Gli anni sessanta del secolo scorso hanno segnato il culmine dello spopolamento dell’entroterra riminese e dei limitrofi territori montani, e il culmine delle razzie di opere d’arte nelle chiese isolate o nei borghi totalmente o parzialmente abbandonati.
Nel Montefeltro il fenomeno ebbe aspetti davvero drammatici: nottetempo i ladri sfondavano porte e addirittura muri per portare via tutto quello che si poteva, dai mobili delle sagrestie ai candelieri degli altari. Al vescovo della diocesi feretrana, allora mons. Antonio Bergamaschi, non rimase che una drastica, dolorosa soluzione: raccogliere quanto si poteva di asportabile e metterlo al sicuro a Pennabilli. Ebbe origine da questa raccolta di emergenza il Museo Diocesano del Montefeltro, organizzato alla meglio appunto a Pennabilli nel palazzo Bocchi, da poco donato alla diocesi. Purtroppo una decina d’anni dopo quel palazzo risultò inagibile e le opere in esso riunite dovettero venire spostate nei locali dell’attiguo (e vuoto) Seminario, che più che un museo finì per sembrare un magazzino, ma ricchissimo di opere d’arte sacra di tutti i generi. Paramenti, reliquiari, oggetti liturgici di varie epoche, dipinti, mobili erano disposti come si poteva, in maniera certo inadeguata: ma erano salvi, protetti e visibili, in attesa di essere riordinati nel palazzo Bocchi di cui si auspicava il restauro. Il vescovo morì nel 1966 e la diocesi non riuscì a trovare i fondi per tale desiderato restauro; ci è riuscito l’attuale vescovo (uscente) mons. Luigi Negri, che nel 2011 vi ha potuto inaugurare il nuovo Museo Diocesano che è giustamente stato intitolato alla memoria di mons. Antonio Bergamaschi.
L’anno scorso è stato opportunamente pubblicato un volume dell’architetto Santino Langé intitolato Un popolo una memoria. Montefeltro e il suo Museo (ed. Cantagalli di Siena, pp. 190) che spiega che questo museo non vuol essere una mera raccolta di oggetti dismessi, ma “un luogo di viva esperienza, capace di riproporre la storia e i valori religiosi e umani di una comunità diocesana”. E parte, come è giusto, dall’esame del territorio che, come sappiamo, è un lembo di terra dalle vicende complesse e tormentate come la sua conformazione: che comprende parte delle valli del Marecchia, del Conca e del Foglia, divise e contese per secoli dagli interessi sempre discordanti di famiglie grandi e potenti (i Carpegna, i Malatesti, i Montefeltro e i Della Rovere, gli Oliva). Si tratta di un territorio sostanzialmente povero e isolato, che solo grazie all’antica giurisdizione ecclesiastica ha mantenuto una certa qual compattezza, una sua unità culturale.

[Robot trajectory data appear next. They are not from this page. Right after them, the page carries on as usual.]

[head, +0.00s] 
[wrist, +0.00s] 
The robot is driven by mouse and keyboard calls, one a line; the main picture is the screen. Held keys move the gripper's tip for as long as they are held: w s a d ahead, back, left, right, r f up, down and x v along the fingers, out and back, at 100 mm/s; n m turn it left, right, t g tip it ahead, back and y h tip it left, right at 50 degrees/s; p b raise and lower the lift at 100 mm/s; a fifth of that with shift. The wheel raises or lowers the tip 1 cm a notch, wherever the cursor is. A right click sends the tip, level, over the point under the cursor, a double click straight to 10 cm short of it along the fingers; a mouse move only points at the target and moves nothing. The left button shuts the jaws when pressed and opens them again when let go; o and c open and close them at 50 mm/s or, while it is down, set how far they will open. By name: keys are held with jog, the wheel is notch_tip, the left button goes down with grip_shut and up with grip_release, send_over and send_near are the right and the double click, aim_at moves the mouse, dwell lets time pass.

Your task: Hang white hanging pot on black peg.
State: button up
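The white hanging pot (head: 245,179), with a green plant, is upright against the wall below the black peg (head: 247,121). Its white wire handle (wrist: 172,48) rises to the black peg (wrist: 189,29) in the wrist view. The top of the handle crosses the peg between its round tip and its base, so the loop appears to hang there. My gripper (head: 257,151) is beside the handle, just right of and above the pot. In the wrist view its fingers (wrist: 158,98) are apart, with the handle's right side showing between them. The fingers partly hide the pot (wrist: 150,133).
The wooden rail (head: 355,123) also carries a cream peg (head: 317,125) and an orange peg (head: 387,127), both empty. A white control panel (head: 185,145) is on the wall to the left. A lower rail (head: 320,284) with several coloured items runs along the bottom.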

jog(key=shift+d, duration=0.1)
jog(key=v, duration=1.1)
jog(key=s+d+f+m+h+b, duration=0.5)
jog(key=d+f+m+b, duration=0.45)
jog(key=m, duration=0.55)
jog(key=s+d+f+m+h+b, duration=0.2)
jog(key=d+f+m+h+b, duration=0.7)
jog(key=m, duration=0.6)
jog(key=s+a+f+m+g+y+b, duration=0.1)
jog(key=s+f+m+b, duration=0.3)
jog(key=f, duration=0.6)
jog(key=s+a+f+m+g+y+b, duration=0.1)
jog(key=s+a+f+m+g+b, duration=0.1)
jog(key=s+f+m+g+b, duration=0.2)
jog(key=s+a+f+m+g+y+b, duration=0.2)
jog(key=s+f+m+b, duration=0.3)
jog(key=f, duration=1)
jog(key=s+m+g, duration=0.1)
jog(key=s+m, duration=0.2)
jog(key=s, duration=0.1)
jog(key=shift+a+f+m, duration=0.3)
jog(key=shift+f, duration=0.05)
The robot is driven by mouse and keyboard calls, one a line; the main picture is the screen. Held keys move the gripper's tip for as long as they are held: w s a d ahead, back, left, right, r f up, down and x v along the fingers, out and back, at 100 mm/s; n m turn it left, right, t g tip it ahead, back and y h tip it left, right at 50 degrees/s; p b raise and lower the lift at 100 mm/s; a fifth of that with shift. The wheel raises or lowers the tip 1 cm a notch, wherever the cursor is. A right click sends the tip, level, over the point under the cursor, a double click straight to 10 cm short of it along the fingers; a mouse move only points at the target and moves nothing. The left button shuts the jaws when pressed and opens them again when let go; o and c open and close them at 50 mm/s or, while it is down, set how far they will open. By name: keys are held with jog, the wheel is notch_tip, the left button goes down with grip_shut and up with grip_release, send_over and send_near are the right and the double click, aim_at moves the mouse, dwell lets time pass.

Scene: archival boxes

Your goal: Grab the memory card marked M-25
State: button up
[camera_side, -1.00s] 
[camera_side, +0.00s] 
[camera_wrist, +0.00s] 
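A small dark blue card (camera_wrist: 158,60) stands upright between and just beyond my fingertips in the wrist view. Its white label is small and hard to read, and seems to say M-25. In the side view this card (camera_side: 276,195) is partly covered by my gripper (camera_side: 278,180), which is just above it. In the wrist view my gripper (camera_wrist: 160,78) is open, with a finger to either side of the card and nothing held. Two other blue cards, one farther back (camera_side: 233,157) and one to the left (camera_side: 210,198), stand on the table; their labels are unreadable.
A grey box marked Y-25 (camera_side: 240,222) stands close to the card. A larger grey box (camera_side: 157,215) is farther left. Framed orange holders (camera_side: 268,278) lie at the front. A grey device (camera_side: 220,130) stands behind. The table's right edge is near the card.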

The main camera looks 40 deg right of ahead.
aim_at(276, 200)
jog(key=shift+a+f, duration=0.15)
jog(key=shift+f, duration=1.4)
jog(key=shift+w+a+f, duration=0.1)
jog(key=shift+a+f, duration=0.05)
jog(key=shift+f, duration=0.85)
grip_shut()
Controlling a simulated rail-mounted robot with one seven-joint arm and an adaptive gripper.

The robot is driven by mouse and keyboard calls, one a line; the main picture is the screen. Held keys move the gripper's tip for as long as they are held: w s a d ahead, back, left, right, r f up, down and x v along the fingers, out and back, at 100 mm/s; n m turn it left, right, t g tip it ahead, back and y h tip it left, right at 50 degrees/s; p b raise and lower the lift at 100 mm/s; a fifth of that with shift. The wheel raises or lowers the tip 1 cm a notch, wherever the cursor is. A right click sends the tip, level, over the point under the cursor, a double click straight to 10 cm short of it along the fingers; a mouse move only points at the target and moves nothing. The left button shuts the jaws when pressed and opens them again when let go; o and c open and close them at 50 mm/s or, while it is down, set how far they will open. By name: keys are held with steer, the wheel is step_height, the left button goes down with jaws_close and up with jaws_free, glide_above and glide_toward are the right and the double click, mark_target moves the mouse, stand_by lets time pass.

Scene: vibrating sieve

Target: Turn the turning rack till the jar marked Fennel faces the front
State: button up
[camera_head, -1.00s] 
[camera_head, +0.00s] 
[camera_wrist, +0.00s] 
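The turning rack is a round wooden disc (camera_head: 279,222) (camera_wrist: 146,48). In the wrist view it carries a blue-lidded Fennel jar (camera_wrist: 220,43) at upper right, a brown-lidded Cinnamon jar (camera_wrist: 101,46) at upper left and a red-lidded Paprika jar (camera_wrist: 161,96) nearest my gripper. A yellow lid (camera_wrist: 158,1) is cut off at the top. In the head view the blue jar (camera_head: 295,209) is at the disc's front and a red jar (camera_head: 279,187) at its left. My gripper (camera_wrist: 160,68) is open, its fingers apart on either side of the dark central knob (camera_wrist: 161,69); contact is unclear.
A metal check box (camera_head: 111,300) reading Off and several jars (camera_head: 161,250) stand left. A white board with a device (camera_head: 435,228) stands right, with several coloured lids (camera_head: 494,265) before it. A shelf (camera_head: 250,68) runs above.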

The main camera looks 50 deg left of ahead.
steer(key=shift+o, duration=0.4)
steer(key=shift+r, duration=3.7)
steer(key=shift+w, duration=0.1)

L’autore si propone di evidenziare «il sacro ed il religioso» del territorio percorrendo le vicende dell’architettura sacra e dell’organizzazione ecclesiastica nei suoi passaggi dal reticolo delle pievi a quello delle parrocchie e al richiamo all’unità dovuto alla riforma cattolica, poco curandosi della peculiare storia politica, economica e civile e ricercando piuttosto elementi di un comune linguaggio religioso e di espressività del culto locale.
Per quanto riguarda il Museo, nel volume esso è solo parzialmente illustrato. Per ora espone solo una parte delle opere raccolte (ma un’altra parte, riguardante il territorio di San Leo, è esposta nel bel Museo d’arte sacra di San Leo), organizzate secondo “un criterio di aggregazione per tematiche religiose e di servizio alla liturgia” (cioè per argomenti): un criterio atemporale, che riunisce le immagini dei santi, i ritratti dei Vescovi diocesani, i paramenti, i candelieri, gli ex-voto, le campane e via dicendo. Nel volume vengono presentati esempi di tali aggregazioni, accompagnate da alcuni passi di un testo famoso di san Carlo Borromeo indirizzato alla chiesa milanese, e dal programma di un futuro sito Web; e si fa presente che la schedatura scientifica del materiale non è ancora conclusa, forse per giustificare le lacune dell’apparato didascalico, che non dà notizia nemmeno della provenienza delle opere.
D’altra parte anche l’allestimento del museo reale sembra ancora parziale e provvisorio, con ingenuità che fanno sorridere (per esempio la stanza detta del «Capitolo», con i ritratti dei Vescovi appoggiati ciascuno su una poltrona, come se si trattasse di uomini politici che non vogliono lasciare la poltrona mai, neanche da morti), ma anche con passaggi e parti suggestive e rispettose della vecchia costruzione ristrutturata. Un museo in fieri, dunque, ma da vedere, e subito, o almeno appena sarà primavera.